What you need to do:
Reproduce the data in its entirety, exactly as supplied.

** begin **

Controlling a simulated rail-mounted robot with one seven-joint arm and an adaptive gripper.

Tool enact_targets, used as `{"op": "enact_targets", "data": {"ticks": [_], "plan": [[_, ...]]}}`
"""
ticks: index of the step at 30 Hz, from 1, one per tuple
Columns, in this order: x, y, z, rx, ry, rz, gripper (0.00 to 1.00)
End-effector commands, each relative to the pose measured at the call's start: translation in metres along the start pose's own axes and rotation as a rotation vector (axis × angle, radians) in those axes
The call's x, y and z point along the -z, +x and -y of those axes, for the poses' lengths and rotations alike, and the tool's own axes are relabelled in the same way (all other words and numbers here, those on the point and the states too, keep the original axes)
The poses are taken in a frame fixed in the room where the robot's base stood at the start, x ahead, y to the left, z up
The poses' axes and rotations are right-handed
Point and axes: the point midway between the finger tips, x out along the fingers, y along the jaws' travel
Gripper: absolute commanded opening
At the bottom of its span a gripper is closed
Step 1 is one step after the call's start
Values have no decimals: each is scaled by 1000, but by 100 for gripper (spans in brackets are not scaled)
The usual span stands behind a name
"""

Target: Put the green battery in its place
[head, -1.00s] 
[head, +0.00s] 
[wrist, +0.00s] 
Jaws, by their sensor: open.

** end **

Written answer:
Controlling a simulated rail-mounted robot with one seven-joint arm and an adaptive gripper.

Tool enact_targets, used as `{"op": "enact_targets", "data": {"ticks": [_], "plan": [[_, ...]]}}`
"""
ticks: index of the step at 30 Hz, from 1, one per tuple
Columns, in this order: x, y, z, rx, ry, rz, gripper (0.00 to 1.00)
End-effector commands, each relative to the pose measured at the call's start: translation in metres along the start pose's own axes and rotation as a rotation vector (axis × angle, radians) in those axes
The call's x, y and z point along the -z, +x and -y of those axes, for the poses' lengths and rotations alike, and the tool's own axes are relabelled in the same way (all other words and numbers here, those on the point and the states too, keep the original axes)
The poses are taken in a frame fixed in the room where the robot's base stood at the start, x ahead, y to the left, z up
The poses' axes and rotations are right-handed
Point and axes: the point midway between the finger tips, x out along the fingers, y along the jaws' travel
Gripper: absolute commanded opening
At the bottom of its span a gripper is closed
Step 1 is one step after the call's start
Values have no decimals: each is scaled by 1000, but by 100 for gripper (spans in brackets are not scaled)
The usual span stands behind a name
"""

Target: Put the green battery in its place
[head, -1.00s] 
[head, +0.00s] 
[wrist, +0.00s] 
Jaws, by their sensor: open.

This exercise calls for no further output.